In 1986 we visited the Trocadero, in London, on a school trip. This was way before I’d even heard of SEGA; before the Trocadero became SEGA World. I was eleven at the time, and the then Trocadero was a mixture of entertainment, cinema, and shopping. I had already played on few arcade machines in my local chippy, Donkey Kong, Pac-Man and Pole Position. But It was during my short time in the arcade area in the Trocadero, that I first became aware of the many different types of gaming.

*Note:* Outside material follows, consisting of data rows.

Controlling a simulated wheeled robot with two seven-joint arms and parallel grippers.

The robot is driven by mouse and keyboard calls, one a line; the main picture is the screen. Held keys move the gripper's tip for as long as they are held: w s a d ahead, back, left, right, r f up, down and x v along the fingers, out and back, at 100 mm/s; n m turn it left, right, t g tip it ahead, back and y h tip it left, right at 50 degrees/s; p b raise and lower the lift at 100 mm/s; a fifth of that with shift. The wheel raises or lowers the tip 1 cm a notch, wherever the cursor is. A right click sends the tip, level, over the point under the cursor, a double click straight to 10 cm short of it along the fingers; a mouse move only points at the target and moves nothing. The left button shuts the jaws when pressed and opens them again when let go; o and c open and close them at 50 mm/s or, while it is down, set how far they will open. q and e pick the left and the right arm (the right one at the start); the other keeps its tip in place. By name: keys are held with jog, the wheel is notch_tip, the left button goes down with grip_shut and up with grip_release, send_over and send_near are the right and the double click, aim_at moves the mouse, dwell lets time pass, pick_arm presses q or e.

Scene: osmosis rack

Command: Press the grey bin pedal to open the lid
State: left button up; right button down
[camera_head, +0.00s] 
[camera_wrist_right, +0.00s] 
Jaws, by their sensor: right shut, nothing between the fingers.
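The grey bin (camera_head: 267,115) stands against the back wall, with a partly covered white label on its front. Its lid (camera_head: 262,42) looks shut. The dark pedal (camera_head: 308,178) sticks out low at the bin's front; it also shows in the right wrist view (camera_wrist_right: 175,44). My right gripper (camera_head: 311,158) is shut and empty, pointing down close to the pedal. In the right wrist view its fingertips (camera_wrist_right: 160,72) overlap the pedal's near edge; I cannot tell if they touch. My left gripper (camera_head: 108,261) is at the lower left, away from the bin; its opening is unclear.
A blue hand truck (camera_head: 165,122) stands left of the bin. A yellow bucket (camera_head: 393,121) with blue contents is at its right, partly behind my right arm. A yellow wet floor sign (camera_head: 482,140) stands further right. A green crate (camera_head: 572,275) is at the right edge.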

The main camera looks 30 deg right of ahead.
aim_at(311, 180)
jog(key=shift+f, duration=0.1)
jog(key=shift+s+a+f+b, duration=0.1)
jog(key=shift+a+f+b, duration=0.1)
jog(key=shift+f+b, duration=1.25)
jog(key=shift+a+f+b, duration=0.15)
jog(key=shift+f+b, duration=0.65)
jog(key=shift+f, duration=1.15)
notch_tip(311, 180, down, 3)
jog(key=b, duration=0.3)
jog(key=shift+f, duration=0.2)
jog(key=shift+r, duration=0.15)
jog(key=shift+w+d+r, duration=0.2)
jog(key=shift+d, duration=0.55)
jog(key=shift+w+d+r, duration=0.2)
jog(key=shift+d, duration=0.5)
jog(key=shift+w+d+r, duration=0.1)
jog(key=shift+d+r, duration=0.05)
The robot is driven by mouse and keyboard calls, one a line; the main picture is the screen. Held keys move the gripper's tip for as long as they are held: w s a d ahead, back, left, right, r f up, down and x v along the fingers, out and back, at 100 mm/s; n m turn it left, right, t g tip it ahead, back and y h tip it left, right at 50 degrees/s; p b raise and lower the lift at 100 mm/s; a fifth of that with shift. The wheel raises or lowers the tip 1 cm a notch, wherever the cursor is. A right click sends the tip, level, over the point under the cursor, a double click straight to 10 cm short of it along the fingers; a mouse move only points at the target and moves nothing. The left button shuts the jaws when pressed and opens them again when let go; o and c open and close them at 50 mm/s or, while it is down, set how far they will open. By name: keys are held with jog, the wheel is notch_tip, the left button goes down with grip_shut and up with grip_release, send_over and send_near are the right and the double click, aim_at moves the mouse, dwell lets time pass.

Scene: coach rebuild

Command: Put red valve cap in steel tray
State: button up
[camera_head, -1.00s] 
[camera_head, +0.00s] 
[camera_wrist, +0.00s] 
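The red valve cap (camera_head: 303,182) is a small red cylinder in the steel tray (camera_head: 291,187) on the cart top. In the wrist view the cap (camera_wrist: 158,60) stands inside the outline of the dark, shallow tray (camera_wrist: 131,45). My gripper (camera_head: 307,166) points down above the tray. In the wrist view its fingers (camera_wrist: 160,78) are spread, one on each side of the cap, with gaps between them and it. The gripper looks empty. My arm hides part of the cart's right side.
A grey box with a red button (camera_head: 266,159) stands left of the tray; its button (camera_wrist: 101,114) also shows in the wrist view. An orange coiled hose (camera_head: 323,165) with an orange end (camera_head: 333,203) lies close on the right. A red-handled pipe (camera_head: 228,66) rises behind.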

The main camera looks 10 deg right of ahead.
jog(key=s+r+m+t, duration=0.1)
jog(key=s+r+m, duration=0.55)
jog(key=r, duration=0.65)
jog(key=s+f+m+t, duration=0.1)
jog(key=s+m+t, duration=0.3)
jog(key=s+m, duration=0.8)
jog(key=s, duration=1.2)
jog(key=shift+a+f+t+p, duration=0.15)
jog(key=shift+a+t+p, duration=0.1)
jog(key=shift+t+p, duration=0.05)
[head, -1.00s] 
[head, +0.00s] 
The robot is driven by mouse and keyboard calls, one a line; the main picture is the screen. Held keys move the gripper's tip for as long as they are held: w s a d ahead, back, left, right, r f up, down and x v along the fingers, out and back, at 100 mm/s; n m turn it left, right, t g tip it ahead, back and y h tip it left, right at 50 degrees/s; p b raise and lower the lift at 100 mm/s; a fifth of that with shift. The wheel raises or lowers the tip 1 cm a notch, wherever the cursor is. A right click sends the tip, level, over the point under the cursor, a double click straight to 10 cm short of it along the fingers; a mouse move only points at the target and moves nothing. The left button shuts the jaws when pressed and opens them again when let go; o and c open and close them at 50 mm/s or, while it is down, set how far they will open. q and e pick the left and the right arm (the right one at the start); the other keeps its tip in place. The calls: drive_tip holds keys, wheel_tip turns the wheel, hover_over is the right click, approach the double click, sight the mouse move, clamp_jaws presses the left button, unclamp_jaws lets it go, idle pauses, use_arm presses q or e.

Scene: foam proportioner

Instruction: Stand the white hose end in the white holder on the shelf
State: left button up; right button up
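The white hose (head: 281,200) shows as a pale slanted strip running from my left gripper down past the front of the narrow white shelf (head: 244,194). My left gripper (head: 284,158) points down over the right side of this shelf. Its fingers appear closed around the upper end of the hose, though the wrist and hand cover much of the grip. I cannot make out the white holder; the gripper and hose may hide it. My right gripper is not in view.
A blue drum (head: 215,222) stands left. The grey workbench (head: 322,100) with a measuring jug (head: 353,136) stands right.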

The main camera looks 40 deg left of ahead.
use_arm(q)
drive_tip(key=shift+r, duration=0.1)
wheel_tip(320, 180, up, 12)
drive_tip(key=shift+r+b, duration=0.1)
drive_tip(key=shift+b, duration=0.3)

As I travelled upwards on the escalator, there were several arcade machines sparsely dotted
around the place, but the machine that stood head and shoulders above all others was a stunning piece of machinery called 'Outrun'! The cabinet resembled a small Ferrari, but constructed out of wood and finished in a vibrant red. It looked remarkably like the real thing inside, with peddles for the accelerator and brake, a gear stick and speakers as tall as a toddler, sticking out at me. I slowly stepped into the car, with the meticulousness of a cat walking along a narrow fence. I inserted a coin, sunk back into the chair, and allowed myself to be immersed in another world. I don’t recall a single game wowing me in quite the same way as Outrun did; it was a great memory and a great experience.

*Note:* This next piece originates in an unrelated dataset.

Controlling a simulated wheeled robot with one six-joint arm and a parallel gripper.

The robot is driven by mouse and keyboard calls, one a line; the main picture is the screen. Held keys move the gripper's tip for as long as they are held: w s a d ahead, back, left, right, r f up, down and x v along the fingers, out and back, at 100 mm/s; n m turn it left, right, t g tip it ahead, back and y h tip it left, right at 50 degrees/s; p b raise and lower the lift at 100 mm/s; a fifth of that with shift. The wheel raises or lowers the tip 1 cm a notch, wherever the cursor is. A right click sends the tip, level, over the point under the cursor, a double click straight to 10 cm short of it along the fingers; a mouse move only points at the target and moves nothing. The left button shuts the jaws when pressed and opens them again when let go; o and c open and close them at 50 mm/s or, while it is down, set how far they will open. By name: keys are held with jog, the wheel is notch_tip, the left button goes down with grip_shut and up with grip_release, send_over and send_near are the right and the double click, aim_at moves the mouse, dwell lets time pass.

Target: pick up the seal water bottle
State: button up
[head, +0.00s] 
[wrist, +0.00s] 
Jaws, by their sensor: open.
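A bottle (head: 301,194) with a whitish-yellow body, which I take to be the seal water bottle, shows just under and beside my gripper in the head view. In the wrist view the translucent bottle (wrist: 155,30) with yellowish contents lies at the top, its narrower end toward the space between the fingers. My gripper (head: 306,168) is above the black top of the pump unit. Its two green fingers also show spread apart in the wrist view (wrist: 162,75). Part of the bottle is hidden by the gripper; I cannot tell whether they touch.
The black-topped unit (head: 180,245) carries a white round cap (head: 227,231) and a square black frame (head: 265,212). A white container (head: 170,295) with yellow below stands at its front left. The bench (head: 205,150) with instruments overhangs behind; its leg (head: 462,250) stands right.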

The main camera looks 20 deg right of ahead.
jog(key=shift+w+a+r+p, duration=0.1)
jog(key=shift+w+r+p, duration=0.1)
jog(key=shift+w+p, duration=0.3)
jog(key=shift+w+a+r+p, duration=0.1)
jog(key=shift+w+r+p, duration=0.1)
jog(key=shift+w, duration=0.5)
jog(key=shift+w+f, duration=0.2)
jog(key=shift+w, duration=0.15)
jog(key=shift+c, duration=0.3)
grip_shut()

Today the Trocadero is merely a shadow of its former self and I was never able to return to relive my initial experience during its heydey, but alas It wasn’t long until Outrun arrived in my local arcade in Birmingham. I was seriously hooked on the experience, it might as well have been me sitting next to the blonde, I was the guy racing a Ferrari, every weekend, without fail. It was little old me driving up and down the American highways and byways of Yu Suzuki's masterpiece. The more time I spent with the game, the more skilled and I became and determined to beat it. For a time, I was yet to complete the easiest of all the routes. Terrified of making a mistake or flipping the car out, with every blunder, I persevered, played again and my skill and confidence seemed to increase with every fifty pence dropped. I must have played it so hard that my hands nearly bled, until unexpectedly, after weeks of playing, I reached the chequered flag!
I’ll never forget the day I first played Outrun!